Суть ужаса, внушаемого Девушкину гоголевским персонажем, именно в полной оставленности человека «самого по себе». Он и обвиняет Гоголя как раз в холодном подглядывании, ограничивающемся рамками предмета изображения, исключающем из картины встречные чувства  и людей, и Бога, обрубающем жест героя и потому неизбежно сатирическом[3]. Здесь Гоголь упрекается в том, что, как и Варвара Алексеевна, осмеивает им же спровоцированный и оставленный без ответа, а потому неизбежно смешной  жест героя. Только Гоголь – наивный провокатор, и не подозревающий своей вины, а потому и возможности другого, человеческого истолкования жеста, – и вследствие этого особенно чудовищный. Пожалуй, действительно, единственное, что здесь остается – это «формально жаловаться» (1, 63).

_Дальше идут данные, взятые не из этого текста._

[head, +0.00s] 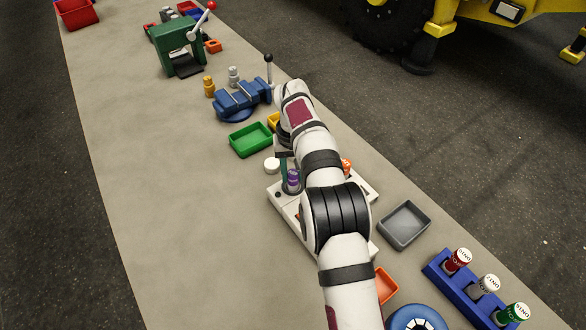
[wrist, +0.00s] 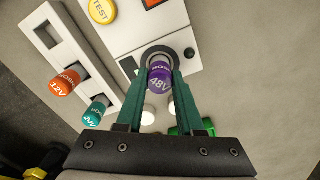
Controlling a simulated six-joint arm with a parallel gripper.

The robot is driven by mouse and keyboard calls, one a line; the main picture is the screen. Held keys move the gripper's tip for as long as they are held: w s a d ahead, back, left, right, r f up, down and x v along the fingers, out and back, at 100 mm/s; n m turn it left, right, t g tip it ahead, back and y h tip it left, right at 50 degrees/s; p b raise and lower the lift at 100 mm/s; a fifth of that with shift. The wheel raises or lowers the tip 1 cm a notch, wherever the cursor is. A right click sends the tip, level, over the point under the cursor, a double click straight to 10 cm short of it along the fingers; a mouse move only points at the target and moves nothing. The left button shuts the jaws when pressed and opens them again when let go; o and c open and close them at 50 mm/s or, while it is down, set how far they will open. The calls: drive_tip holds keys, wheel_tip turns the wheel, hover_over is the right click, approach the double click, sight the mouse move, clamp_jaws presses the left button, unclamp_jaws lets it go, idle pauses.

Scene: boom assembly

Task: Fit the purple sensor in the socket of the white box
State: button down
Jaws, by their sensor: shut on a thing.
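My gripper (wrist: 160,80) has its two green fingers shut on the purple sensor (wrist: 159,72), marked 48V. In the wrist view the sensor's far end lies over the dark round socket (wrist: 158,50) of the white box (wrist: 127,63). I cannot tell whether it has entered the socket or is just above it. In the head view the purple sensor (head: 293,178) shows at the white box (head: 284,212), roughly upright, with a green finger beside it. My arm hides much of the box there.
The wrist view shows an orange 12V sensor (wrist: 64,82) and a teal 24V sensor (wrist: 95,114) at a white slotted rack (wrist: 62,38), plus a yellow TEST button (wrist: 102,10). The head view shows a green tray (head: 250,139), blue vise (head: 240,97) and grey tray (head: 404,225) nearby.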

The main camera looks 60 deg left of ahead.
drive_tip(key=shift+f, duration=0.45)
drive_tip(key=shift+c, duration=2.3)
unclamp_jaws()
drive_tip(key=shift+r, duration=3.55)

Что дело обстоит именно так, то есть, что Девушкину требуется продленный жест героя и встречный жест, «не замеченный» (или не сделанный) автором, видно из того, каким образом он предлагает «поправить» гоголевскую повесть: «Поместил бы, например, хоть после того пункта, как ему бумажки на голову сыпали: что вот, дескать, при всем этом он был добродетелен, хороший гражданин, такого обхождения от своих товарищей не заслуживал, послушествовал старшим (тут бы пример можно какой-нибудь), никому зла не желал, верил в Бога и умер (если ему хочется, чтобы он уж непременно умер) – оплаканный» (1, 63).

Кстати, многократно замеченная «кукольность» гоголевских героев тоже проистекает из отсутствия встречного жеста: нет ничего более кукольного и механического, чем человек, протягивающий руку и пожимающий воздух.

Но все это, подчеркиваю, лишь в случае недостаточной «длины» жеста, а у Девушкина – из-за несоответствия «длины» жеста выражающим его словам, «слогу».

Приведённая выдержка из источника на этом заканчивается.